(Extracted data entries)
::::

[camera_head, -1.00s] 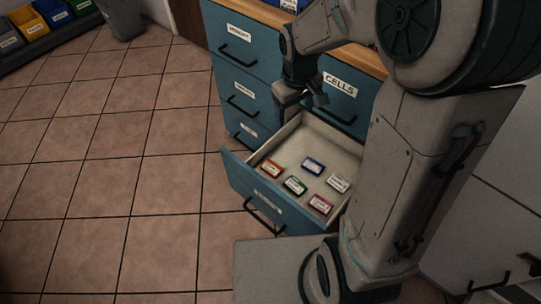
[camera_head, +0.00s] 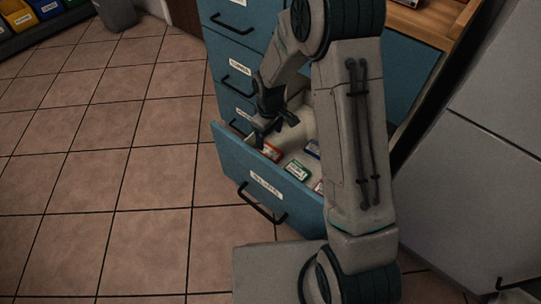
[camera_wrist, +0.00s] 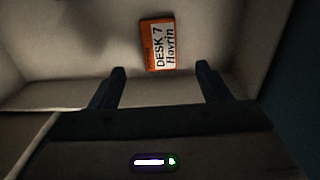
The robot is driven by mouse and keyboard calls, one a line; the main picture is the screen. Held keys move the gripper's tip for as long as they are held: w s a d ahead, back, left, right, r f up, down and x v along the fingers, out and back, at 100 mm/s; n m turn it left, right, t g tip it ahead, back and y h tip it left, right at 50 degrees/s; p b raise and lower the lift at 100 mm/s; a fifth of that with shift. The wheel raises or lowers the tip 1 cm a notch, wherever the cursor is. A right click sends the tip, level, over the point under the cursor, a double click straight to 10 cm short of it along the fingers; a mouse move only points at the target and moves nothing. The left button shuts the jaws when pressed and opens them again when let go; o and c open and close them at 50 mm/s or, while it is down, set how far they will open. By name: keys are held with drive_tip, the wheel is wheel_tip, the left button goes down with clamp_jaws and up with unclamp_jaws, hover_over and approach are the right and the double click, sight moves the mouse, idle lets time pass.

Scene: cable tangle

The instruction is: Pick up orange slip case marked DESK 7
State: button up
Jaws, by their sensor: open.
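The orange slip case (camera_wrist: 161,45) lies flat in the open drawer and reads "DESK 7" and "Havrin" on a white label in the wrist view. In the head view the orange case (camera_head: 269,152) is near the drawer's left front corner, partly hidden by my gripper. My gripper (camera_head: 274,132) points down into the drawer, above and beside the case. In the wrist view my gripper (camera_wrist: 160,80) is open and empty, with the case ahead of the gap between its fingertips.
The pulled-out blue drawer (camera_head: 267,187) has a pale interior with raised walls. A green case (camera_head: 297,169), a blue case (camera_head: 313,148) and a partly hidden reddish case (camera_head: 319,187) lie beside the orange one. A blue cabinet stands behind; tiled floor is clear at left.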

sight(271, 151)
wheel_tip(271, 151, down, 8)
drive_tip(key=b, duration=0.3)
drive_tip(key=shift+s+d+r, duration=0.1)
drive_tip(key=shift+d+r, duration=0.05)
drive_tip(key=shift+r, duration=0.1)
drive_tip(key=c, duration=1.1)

::::

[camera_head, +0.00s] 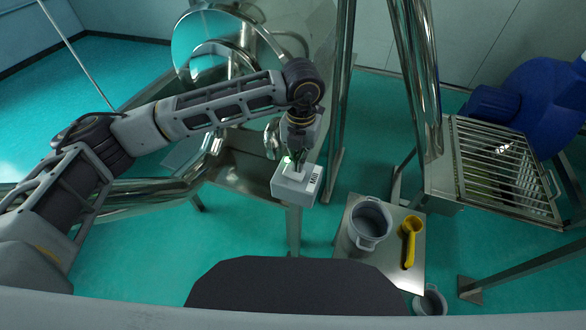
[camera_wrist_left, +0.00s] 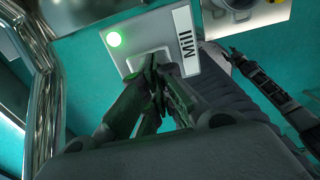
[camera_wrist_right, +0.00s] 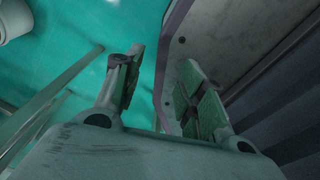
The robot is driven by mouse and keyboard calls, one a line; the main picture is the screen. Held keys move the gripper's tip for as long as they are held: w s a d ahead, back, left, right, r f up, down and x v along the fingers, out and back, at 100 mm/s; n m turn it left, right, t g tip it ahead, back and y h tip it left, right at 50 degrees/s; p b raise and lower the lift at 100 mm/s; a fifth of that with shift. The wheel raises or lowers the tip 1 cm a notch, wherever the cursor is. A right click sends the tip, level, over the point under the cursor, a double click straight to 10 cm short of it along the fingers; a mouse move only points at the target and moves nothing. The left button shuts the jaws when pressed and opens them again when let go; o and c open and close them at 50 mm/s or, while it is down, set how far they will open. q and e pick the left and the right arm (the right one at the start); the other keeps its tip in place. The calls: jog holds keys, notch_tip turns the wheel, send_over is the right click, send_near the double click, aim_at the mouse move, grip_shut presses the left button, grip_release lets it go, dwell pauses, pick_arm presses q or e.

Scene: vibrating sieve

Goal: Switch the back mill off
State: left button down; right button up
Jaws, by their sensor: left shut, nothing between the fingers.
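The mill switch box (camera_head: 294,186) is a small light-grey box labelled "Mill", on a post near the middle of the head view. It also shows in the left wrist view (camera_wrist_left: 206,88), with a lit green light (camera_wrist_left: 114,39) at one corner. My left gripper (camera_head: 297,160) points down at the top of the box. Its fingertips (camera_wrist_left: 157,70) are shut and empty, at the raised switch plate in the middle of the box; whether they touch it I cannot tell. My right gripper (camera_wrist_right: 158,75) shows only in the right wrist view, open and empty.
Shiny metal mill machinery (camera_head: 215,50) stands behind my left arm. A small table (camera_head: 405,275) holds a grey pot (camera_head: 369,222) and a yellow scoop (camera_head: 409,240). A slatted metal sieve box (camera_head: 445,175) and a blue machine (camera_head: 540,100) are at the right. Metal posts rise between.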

::::

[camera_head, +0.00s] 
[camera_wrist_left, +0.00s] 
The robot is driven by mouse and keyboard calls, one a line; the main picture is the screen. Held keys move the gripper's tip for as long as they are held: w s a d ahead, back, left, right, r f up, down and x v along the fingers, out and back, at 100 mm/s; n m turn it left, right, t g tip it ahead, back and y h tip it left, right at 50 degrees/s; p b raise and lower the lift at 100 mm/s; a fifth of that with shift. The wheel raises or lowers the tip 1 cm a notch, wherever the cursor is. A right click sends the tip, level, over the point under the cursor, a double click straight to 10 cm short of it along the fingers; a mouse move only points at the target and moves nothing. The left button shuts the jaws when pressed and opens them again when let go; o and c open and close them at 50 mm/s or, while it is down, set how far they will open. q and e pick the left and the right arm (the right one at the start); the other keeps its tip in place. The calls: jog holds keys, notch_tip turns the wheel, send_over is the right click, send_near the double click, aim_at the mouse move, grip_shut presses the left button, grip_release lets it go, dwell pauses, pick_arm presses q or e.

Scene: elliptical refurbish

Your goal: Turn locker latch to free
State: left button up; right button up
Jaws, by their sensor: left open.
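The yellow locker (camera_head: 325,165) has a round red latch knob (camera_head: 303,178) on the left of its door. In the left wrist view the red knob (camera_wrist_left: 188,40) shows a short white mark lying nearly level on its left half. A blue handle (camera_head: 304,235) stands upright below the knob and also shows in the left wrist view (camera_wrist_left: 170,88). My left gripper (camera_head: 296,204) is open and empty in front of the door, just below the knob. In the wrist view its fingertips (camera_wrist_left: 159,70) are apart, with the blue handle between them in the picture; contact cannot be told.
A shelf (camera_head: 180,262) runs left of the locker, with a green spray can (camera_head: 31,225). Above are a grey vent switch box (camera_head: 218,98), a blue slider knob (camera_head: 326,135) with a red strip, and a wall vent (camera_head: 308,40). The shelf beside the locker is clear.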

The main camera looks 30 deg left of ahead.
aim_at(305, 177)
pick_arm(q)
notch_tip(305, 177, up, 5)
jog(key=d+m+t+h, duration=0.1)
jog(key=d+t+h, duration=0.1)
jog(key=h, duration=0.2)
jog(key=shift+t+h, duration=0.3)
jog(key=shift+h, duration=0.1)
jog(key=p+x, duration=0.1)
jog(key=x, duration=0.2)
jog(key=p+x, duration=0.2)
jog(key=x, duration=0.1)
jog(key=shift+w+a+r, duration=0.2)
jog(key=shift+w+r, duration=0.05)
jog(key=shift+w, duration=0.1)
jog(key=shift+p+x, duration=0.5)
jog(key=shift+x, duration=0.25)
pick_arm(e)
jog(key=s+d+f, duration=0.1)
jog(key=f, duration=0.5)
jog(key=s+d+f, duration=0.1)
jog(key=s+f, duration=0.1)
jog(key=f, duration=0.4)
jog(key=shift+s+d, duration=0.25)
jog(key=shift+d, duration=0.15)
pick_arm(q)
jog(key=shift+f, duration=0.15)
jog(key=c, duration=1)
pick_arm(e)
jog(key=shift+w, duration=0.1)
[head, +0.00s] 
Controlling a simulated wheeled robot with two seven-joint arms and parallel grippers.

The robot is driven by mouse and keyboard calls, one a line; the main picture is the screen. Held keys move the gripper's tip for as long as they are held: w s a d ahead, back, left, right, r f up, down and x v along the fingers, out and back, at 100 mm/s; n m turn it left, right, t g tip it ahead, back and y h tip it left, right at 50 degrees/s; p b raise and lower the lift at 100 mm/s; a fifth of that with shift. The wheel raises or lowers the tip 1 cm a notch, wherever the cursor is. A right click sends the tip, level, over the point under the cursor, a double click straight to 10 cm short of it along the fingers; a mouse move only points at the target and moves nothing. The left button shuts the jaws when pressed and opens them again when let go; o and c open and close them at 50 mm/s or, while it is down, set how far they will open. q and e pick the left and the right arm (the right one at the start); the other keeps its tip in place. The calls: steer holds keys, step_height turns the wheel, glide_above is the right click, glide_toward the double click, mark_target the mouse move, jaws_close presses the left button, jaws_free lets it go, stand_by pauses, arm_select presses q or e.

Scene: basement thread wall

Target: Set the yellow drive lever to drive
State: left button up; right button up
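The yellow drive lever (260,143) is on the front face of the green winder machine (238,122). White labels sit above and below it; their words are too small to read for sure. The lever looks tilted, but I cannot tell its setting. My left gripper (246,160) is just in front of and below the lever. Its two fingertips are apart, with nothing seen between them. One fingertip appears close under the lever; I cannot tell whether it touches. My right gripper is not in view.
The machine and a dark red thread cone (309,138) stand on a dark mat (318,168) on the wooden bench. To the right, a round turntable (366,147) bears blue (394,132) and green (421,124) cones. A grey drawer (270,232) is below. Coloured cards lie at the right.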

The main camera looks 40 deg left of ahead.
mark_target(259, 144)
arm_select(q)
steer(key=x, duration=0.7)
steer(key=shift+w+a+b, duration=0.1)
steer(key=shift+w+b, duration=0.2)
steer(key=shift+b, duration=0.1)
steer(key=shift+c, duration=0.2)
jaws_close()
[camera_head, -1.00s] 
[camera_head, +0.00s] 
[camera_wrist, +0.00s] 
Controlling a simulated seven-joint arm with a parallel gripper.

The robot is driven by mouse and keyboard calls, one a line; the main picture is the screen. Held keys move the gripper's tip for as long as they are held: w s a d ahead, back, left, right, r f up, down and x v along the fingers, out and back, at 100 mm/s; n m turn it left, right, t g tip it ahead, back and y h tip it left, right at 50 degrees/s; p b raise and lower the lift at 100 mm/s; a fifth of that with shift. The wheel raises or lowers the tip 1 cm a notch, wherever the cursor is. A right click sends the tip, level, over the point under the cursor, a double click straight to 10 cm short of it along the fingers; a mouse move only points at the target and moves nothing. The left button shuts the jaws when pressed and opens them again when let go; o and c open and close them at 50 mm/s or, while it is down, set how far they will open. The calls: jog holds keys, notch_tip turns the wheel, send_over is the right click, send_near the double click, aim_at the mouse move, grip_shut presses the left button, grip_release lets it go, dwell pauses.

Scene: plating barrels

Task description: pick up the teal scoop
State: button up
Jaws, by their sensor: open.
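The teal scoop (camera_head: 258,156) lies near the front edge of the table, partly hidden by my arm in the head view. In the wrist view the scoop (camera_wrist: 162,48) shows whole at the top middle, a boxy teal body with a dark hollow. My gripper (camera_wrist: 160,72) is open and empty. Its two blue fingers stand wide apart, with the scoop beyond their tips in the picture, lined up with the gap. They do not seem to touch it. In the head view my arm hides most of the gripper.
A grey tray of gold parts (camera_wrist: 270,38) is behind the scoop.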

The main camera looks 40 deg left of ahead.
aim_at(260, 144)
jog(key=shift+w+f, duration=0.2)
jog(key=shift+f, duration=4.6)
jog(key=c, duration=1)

::::

WORK TO DO: Work out how many lines in the records above hold the string "Controlling", then give only that count.

COMPLETED TASK: 2